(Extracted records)
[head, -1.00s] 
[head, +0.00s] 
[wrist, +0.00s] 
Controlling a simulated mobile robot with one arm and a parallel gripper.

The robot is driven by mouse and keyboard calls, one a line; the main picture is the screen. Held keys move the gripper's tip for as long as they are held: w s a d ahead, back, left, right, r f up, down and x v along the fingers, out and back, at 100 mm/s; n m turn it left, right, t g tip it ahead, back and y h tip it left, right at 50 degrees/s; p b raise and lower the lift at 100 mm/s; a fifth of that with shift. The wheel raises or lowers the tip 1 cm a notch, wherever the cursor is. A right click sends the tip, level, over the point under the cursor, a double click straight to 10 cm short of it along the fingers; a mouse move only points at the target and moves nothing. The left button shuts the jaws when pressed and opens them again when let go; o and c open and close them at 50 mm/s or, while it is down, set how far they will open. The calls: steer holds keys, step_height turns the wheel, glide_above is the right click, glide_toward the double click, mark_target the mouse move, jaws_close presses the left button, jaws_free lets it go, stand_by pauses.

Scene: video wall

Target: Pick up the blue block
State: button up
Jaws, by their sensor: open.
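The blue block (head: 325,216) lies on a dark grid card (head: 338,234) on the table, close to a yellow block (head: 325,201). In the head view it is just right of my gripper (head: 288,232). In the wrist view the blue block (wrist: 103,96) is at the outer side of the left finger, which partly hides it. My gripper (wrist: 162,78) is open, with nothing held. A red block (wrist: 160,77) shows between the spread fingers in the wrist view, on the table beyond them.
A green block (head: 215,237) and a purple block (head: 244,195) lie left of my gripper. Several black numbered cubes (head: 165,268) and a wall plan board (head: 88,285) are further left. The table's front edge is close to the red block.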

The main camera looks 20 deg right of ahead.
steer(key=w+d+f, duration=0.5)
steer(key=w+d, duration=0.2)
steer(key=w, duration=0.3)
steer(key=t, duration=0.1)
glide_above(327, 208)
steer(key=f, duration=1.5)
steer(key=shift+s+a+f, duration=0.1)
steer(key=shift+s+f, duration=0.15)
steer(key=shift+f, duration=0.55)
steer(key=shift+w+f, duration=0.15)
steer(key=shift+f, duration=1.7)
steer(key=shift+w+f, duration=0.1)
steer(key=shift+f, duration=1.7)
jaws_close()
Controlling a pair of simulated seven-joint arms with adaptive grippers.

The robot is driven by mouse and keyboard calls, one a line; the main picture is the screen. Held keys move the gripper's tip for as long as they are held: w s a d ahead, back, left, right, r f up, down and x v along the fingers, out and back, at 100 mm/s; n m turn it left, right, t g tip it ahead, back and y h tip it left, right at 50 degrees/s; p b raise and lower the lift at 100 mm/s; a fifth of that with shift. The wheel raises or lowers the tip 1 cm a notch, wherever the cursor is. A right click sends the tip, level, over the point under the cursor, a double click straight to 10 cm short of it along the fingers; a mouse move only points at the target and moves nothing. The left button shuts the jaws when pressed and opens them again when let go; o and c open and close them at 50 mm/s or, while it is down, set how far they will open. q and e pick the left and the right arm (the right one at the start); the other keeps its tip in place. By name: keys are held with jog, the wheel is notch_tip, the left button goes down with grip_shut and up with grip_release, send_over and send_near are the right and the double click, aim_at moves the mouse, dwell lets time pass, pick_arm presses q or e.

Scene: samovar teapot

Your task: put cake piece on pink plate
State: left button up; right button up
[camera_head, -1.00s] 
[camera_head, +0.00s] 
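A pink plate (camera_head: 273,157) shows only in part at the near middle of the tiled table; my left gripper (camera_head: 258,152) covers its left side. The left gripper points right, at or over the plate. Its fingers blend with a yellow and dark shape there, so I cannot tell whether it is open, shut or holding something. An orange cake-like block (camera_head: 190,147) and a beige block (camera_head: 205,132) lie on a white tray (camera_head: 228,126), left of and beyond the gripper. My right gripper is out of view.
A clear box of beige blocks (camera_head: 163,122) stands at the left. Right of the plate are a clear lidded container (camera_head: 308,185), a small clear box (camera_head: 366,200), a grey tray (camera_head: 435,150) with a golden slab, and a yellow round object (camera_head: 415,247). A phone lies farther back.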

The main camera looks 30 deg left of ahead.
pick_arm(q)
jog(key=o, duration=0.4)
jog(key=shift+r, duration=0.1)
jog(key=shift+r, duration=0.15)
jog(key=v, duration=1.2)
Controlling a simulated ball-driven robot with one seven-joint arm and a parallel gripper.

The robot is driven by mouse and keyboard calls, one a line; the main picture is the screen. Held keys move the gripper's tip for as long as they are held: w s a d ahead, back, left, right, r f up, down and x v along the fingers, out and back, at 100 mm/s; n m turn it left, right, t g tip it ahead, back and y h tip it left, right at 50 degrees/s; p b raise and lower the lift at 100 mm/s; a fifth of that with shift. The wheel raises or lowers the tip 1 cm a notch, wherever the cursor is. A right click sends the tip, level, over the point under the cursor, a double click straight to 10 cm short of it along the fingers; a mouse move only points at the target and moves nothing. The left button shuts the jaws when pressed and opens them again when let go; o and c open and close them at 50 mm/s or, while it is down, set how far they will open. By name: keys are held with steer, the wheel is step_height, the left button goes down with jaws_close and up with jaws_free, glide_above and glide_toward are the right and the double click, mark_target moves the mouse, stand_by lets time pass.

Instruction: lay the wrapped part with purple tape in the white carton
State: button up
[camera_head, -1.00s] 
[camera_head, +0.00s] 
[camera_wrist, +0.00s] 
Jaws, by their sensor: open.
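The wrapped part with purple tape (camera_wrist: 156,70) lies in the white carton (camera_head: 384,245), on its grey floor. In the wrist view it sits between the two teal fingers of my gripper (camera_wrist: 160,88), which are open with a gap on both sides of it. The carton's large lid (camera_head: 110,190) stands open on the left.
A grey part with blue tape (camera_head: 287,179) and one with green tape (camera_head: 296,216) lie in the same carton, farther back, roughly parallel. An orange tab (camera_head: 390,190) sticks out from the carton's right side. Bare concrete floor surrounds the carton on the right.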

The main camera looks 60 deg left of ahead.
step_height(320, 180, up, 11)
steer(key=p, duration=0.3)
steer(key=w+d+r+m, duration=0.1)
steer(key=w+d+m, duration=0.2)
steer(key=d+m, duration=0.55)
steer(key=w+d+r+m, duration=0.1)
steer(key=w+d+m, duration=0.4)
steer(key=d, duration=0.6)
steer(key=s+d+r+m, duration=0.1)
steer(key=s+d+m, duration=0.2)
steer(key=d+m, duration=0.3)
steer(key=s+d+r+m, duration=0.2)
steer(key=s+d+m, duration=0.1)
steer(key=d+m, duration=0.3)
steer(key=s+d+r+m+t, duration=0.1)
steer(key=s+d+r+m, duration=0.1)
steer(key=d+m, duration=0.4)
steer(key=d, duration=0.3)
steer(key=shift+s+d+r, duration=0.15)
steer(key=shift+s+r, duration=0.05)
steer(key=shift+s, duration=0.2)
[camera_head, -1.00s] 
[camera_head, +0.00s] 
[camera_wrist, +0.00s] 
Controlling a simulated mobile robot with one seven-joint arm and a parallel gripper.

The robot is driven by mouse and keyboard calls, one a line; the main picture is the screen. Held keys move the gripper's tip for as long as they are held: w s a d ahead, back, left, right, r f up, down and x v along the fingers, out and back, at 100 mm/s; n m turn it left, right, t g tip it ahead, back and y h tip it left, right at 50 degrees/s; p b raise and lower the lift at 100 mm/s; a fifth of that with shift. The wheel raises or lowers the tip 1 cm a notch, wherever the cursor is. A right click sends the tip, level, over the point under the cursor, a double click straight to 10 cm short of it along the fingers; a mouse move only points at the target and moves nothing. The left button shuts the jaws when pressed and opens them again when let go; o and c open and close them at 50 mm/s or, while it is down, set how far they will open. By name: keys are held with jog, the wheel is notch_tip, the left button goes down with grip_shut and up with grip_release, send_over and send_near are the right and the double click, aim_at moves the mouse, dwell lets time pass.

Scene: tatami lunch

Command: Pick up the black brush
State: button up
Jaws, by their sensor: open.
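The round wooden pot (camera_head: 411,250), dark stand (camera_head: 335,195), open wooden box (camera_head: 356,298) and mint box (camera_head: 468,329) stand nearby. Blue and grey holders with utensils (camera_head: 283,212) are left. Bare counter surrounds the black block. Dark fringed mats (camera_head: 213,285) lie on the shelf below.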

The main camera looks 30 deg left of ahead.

YOUR INSTRUCTIONS:
Using the records above, select and copy every line that has the word "Controlling".

EXERCISE RESULT:
Controlling a simulated mobile robot with one arm and a parallel gripper.
Controlling a pair of simulated seven-joint arms with adaptive grippers.
Controlling a simulated ball-driven robot with one seven-joint arm and a parallel gripper.
Controlling a simulated mobile robot with one seven-joint arm and a parallel gripper.

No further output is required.